### Problem
Show every line in the entries below where the word "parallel" appears.

### Given records

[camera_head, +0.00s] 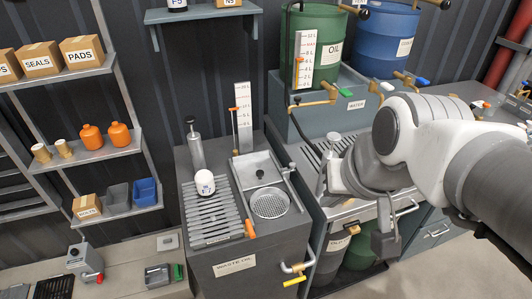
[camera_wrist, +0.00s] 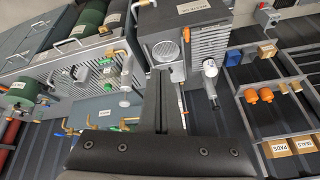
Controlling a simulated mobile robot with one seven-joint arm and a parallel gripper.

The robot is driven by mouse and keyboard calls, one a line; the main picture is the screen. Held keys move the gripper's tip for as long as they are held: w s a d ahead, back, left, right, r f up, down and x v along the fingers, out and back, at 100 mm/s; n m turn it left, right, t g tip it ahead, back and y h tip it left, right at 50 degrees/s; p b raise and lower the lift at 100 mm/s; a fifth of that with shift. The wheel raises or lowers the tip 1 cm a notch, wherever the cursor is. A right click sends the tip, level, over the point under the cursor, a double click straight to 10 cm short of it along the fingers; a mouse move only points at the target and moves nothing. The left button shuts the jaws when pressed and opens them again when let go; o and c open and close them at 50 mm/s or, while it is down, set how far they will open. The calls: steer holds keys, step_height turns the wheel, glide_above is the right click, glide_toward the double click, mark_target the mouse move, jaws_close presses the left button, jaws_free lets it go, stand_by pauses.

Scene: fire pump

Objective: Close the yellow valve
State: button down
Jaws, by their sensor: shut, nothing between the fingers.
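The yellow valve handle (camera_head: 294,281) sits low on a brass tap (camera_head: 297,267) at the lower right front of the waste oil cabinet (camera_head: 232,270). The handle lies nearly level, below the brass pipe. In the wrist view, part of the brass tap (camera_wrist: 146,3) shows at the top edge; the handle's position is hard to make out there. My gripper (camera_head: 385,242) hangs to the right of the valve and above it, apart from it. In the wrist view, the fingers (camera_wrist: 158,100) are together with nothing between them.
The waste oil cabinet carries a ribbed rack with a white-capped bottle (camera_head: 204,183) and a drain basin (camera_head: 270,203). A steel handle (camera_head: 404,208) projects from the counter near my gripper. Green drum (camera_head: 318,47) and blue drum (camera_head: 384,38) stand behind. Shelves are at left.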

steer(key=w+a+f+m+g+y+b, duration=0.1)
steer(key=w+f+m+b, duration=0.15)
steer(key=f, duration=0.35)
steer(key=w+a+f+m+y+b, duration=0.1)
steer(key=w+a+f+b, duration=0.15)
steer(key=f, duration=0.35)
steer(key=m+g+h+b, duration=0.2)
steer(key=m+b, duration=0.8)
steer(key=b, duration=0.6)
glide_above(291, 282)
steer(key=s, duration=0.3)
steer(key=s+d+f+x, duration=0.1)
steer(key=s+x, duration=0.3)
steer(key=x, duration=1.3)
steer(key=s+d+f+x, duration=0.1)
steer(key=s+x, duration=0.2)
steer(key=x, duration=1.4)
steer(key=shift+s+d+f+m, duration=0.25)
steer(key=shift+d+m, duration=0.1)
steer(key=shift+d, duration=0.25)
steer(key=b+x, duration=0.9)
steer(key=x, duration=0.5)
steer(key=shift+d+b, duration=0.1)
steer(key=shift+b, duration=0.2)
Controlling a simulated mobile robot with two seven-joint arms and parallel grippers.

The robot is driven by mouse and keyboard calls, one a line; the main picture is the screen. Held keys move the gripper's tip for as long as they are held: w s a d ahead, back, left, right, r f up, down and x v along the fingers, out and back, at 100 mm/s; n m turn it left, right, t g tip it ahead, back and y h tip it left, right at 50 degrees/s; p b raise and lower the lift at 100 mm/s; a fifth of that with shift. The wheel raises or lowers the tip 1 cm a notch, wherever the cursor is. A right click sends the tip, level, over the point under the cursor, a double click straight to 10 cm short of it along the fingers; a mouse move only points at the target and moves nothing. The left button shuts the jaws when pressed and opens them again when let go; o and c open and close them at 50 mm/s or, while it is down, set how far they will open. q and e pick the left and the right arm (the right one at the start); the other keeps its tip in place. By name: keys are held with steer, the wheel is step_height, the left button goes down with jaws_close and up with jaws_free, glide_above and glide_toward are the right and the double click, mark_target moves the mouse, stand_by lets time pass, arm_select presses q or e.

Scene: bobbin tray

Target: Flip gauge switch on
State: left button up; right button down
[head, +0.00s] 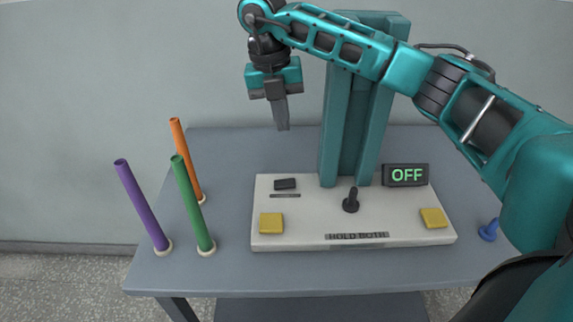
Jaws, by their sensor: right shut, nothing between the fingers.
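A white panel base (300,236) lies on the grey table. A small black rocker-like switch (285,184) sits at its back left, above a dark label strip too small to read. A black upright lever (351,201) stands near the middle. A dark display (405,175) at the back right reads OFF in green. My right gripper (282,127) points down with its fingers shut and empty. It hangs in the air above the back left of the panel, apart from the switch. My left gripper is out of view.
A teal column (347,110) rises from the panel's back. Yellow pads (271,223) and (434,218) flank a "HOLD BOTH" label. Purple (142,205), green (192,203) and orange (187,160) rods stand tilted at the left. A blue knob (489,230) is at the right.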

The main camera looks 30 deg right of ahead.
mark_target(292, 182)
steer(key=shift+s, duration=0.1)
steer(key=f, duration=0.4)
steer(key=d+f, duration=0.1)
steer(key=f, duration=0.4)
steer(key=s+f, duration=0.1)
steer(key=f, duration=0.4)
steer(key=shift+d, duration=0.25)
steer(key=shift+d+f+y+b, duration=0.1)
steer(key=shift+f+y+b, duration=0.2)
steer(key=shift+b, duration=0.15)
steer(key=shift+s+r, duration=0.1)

==

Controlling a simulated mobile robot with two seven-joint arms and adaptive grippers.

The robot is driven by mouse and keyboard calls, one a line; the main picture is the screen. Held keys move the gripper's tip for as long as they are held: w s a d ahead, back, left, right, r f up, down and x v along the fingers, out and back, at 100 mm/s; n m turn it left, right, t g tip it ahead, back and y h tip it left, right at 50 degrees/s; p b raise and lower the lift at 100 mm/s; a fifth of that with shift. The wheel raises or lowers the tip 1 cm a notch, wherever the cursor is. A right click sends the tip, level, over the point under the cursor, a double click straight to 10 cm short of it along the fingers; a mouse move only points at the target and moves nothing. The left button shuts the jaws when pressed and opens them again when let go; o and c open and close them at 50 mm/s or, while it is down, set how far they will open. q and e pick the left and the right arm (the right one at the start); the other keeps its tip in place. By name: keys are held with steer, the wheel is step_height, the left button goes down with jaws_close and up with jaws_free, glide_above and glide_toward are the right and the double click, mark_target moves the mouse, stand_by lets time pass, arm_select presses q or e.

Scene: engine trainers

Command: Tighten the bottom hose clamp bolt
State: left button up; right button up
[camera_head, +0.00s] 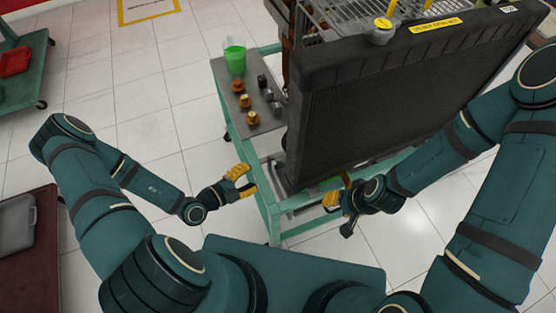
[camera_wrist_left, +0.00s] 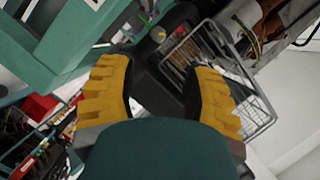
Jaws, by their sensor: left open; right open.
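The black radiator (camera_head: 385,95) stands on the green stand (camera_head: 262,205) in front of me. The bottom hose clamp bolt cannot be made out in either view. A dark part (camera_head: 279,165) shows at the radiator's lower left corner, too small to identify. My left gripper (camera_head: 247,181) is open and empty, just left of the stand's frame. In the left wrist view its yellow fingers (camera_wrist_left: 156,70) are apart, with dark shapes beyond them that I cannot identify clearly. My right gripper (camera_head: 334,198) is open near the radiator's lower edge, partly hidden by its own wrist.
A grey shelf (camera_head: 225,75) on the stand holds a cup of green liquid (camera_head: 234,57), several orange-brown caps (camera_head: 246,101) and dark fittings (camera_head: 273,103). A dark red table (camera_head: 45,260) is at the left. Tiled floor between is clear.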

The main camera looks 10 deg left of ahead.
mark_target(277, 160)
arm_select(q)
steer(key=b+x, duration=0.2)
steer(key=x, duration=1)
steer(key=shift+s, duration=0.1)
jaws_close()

--

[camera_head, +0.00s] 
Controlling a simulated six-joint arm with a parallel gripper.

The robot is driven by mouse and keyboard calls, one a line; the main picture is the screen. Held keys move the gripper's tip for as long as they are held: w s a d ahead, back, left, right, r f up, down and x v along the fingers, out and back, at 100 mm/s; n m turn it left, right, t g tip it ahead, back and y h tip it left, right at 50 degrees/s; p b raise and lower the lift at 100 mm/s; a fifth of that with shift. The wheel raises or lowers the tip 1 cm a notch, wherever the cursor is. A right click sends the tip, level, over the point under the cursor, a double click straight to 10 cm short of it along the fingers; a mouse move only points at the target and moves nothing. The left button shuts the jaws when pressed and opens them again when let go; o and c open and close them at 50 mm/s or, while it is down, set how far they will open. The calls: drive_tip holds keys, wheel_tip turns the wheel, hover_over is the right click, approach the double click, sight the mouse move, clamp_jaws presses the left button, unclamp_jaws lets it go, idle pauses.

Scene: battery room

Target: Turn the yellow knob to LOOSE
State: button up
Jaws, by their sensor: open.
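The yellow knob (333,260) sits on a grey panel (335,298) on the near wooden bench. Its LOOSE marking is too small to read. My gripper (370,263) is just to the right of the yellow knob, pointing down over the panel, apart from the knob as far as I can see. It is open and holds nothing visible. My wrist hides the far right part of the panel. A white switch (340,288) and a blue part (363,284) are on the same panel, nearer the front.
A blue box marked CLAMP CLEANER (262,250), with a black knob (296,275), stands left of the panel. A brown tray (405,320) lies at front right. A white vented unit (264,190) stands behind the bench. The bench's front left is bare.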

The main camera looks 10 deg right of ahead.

### Solution
Controlling a simulated mobile robot with one seven-joint arm and a parallel gripper.
Controlling a simulated mobile robot with two seven-joint arms and parallel grippers.
Controlling a simulated six-joint arm with a parallel gripper.

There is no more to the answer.